Grows, But Under Authority

A thinqOS agent gets better over time in two sharply different ways, and the difference is the safety model. Its identity changes only when its owner approves. Its mind sharpens on its own. The honest answer to "but won't it go rogue?"

There's a real anxiety underneath the excitement about capable AI agents: the self-improving agent that rewrites its own instructions, grants itself new powers, and quietly drifts from the thing you deployed. It's a reasonable fear. An agent that can change who it is, on its own initiative, is an agent you've stopped governing.

thinqOS answers that fear with architecture, not assurances. The thing you are most afraid of, an agent changing who it is, is exactly the thing the system will not do on its own. Identity changes only by owner-approved proposal. That boundary is the load-bearing line, and everything else sits inside it. thinqOS agents do get better over time, in two sharply different ways, and the difference between them is the safety model: one kind of improvement is gated on the owner's consent, because it must be, and the other can run on its own, because it's safe to. This paper is about that split.

Two kinds of "better"

It helps to be precise about what "an agent improves" can even mean, because the word hides two very different things:

The agent's mind sharpens: it knows more, organizes what it knows better, and surfaces the right things at the right time.
The agent's identity changes: its instructions, its model, its persona, the tools it's allowed to use.

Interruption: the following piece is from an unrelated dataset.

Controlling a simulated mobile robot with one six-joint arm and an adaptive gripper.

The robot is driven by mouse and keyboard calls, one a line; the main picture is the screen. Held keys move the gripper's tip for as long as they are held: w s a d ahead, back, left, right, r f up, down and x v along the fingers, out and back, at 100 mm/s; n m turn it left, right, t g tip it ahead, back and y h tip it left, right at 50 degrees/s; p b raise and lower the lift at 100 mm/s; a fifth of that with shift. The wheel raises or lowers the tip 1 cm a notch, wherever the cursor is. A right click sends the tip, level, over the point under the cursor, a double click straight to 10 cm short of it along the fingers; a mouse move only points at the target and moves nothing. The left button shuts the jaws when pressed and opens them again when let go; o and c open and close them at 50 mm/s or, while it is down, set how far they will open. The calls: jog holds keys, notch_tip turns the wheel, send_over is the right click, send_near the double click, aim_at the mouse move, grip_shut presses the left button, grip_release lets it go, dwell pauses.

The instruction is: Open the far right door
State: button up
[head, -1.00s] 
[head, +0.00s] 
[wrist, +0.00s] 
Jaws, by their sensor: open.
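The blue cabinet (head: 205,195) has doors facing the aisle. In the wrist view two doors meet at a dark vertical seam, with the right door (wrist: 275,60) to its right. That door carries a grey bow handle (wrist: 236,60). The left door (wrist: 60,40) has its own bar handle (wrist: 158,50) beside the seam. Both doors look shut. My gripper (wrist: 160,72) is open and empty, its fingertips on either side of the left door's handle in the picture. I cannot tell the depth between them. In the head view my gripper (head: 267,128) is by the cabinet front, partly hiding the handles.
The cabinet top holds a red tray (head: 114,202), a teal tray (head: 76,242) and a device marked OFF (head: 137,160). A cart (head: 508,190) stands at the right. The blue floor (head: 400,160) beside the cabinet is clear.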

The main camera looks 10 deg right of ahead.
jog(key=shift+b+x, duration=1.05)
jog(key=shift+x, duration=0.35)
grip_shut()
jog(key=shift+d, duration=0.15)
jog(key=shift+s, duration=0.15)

The first changes what an agent knows and prioritizes. The second changes who it is. thinqOS treats them as categorically different problems.

Track one: the mind sharpens itself

This track is automatic, continuous, and safe to leave unattended, because none of it alters the agent's identity. The mechanics here are by now table stakes for the category, and we treat them that way. What matters is not that they run, but that they are walled off from anything that touches who the agent is.

As the agent works, an extraction pass captures its own goals, preferences, and procedures from the way it actually operates, writing them into its memory as first-class objects that strengthen with use and fade when unused. And once a day, a consolidation pass reorganizes the scattered beliefs a Mind has accumulated into cleaner, more abstract ones, each abstraction carrying an evidence trail back to the specific moments that justified it.

Crucially, even this self-organization is hedged against overconfidence: a freshly-formed abstraction does not get to declare itself a confirmed truth. It stays provisional until it's either been reinforced enough times to earn confirmation or a human confirms it. The mind gets richer and better-organized on its own, but it doesn't get to promote its own guesses to certainties unchecked.

This is real, shipped, and running. We'd describe it carefully: the substrate improves itself. The agent is becoming more knowledgeable and better-organized, not redefining its own purpose.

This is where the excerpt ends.